Sumerians dug a network of canals braching off the rivers to water barley, linseed, and other crops. They also kept pigs, oxen, and sheep. They traded surplus food for tools, metals, and vessels, with peoples as far away as present-day Afganistan and Pakistan.

Soon, major city-states emerged in the region. Major city-states came to control surrounding farm-lands. The leading city-state was Ur, the birthplace of Abraham. City-states contained temples. Temple priests' power grew beyond the walls of temples. They acted as rulers. Some built great structures, called ziggurats, which were temple towers.

From around 2330 B.C. Sargon, king of Akkad, north of Sumer, built an empire from Syria to the Persian Gulf, which united all the Sumerian cities under his control.

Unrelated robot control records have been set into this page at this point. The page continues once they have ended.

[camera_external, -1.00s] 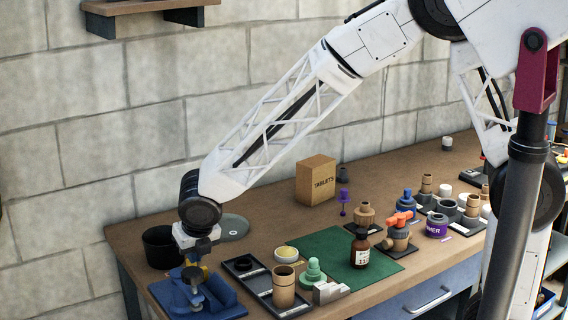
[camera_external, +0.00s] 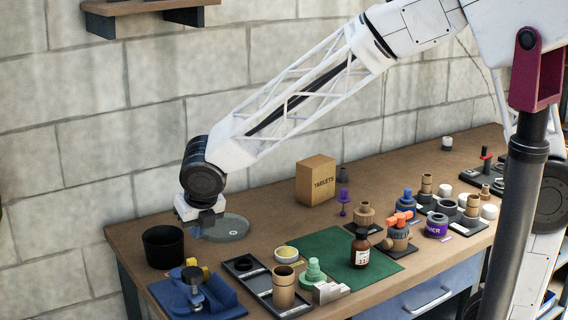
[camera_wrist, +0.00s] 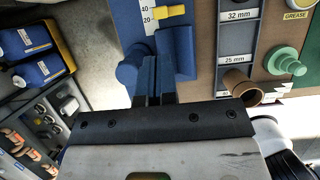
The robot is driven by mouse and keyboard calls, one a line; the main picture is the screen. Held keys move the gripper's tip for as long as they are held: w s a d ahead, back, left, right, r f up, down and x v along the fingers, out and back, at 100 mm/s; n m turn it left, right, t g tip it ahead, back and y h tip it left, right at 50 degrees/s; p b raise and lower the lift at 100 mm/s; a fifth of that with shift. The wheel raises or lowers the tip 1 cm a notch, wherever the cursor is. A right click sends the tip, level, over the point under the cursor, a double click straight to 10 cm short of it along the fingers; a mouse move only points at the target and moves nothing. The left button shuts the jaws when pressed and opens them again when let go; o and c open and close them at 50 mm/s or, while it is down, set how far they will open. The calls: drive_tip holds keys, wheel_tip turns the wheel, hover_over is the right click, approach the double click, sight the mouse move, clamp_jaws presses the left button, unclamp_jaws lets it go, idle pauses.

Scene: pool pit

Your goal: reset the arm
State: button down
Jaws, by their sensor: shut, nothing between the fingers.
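My gripper (camera_external: 197,231) hangs at the end of my white lattice arm, above the left part of the bench (camera_external: 270,215). It is between the black cup and the round grey dish, above and behind the blue fixture (camera_external: 222,304). In the wrist view, my gripper's two dark fingers (camera_wrist: 157,66) lie side by side, shut and empty. They point toward the blue fixture (camera_wrist: 178,50), partly covering it. A yellow piece (camera_wrist: 171,11) shows beside the fixture.
A black cup (camera_external: 163,247) and a grey dish (camera_external: 233,229) stand close by. A dark tray (camera_external: 262,286), a brown cylinder (camera_external: 284,288), a green mat (camera_external: 325,245) with a brown bottle (camera_external: 360,248), and a tablets box (camera_external: 316,180) lie to the right. Open air is above the bench.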

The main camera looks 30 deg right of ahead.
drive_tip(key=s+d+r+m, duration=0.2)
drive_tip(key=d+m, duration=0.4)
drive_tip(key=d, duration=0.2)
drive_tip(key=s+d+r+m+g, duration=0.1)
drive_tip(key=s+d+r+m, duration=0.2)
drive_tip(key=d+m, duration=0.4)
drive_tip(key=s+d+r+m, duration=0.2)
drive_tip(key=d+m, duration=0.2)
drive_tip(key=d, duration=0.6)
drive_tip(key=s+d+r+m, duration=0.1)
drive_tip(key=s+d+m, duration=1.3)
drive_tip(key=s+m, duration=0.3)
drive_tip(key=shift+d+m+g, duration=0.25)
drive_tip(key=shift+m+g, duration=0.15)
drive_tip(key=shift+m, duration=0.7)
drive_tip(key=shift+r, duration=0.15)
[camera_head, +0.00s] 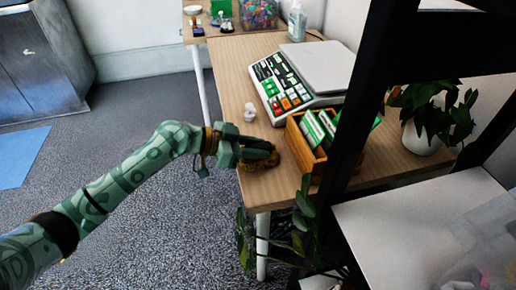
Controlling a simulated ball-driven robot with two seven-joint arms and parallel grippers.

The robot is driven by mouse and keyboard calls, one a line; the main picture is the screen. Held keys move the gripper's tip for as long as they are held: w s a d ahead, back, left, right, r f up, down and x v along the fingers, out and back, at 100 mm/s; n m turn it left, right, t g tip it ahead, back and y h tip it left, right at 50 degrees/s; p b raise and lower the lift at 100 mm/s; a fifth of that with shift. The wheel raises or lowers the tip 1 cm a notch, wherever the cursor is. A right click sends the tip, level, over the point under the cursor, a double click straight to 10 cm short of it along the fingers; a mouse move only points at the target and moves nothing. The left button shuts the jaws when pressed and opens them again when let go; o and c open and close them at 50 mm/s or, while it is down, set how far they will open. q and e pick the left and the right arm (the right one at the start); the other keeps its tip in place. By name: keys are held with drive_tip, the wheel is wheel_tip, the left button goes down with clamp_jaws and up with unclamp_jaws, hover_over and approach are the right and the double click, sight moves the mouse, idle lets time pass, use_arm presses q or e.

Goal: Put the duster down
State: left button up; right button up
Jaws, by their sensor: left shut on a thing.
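My left arm comes in from the left, and my left gripper (268,153) is over the front left edge area of the wooden table (232,82). My right gripper is not in view.
A wooden box (300,147) with green packets stands just right of the gripper. A black shelf frame (366,85) and a potted plant (422,137) are at right.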

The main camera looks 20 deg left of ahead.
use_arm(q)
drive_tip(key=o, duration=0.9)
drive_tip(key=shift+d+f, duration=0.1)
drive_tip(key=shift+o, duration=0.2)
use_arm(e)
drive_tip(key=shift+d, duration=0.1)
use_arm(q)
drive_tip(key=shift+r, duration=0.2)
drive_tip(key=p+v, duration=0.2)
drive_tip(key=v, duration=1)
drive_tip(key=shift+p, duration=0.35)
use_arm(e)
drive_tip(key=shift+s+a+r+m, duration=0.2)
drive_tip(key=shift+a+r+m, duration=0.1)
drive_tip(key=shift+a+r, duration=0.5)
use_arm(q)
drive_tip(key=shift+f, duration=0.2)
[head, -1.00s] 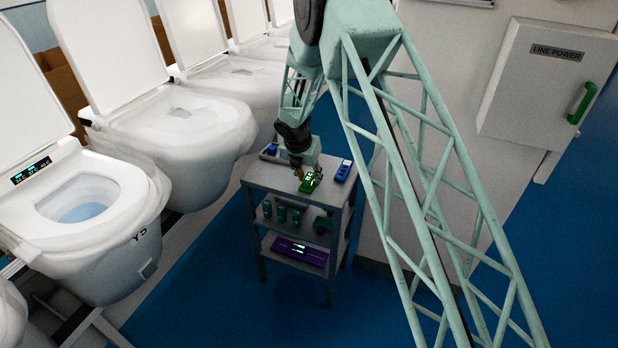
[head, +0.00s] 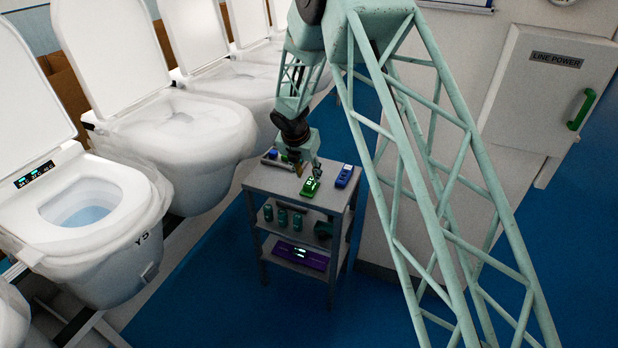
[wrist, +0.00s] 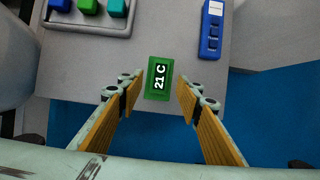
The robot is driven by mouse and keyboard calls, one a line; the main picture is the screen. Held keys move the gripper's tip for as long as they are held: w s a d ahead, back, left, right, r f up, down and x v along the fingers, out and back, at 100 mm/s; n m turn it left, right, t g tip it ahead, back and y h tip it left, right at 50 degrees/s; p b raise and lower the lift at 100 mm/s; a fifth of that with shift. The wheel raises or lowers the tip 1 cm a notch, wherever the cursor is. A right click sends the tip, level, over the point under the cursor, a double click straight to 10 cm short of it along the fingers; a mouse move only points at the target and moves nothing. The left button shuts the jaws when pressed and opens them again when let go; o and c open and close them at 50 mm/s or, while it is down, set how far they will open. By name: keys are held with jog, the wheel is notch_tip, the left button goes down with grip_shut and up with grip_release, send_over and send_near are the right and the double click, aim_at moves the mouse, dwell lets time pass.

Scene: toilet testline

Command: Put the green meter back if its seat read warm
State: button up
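The green meter (wrist: 159,78) lies on the grey top of the cart near its edge, display up, reading "21 C" in the wrist view. It also shows in the head view (head: 310,188), below my gripper. My gripper (wrist: 160,92) is open, its two yellow-padded fingers spread on either side of the meter with gaps to both. It holds nothing. The toilet seat at the left (head: 85,205) has a small lit display (head: 36,174), too small to read.
A blue device with several buttons (wrist: 211,30) lies to the right on the cart top (wrist: 190,60). A grey tray (wrist: 85,25) with blue, green and teal blocks sits at the upper left. Lower cart shelves hold green items (head: 283,214) and a purple device (head: 300,257).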

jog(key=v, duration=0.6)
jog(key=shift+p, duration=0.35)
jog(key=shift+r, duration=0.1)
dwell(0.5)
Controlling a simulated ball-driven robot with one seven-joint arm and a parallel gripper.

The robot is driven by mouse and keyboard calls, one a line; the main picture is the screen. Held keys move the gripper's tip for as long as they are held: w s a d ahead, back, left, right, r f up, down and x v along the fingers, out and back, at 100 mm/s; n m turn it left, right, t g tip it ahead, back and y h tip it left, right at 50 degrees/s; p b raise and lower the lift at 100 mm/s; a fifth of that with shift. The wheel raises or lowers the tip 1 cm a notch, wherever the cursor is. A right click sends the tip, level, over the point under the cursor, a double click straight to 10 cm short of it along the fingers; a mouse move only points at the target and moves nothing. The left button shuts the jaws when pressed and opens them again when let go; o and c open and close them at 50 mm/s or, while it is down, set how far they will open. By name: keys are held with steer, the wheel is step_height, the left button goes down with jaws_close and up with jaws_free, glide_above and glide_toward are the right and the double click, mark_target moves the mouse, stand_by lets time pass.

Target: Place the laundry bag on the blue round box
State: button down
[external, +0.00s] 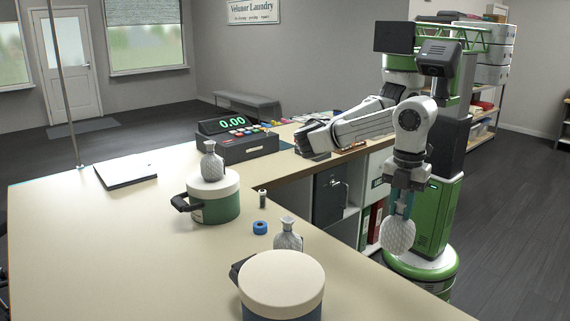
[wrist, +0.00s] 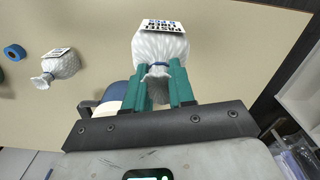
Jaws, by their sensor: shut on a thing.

Sumerians invented their own form of writing. They scratched pictures that represented words or sounds onto clay tablets with reed pens. The main motivator for writing was probably to have a means of recording business transactions. The pens produced a wedge shape, and the script came to be known as cuneiform, after cuneus, meaning "wedge" in Latin. Over time, pictures were simplified, and drawn sideways. Only 200-300 of them were in regular use. They were written down in a straight line, and not in a column, and were read from left to right. Cuneiform was complex, so usually, only specially trained scribes were able to write on tablets.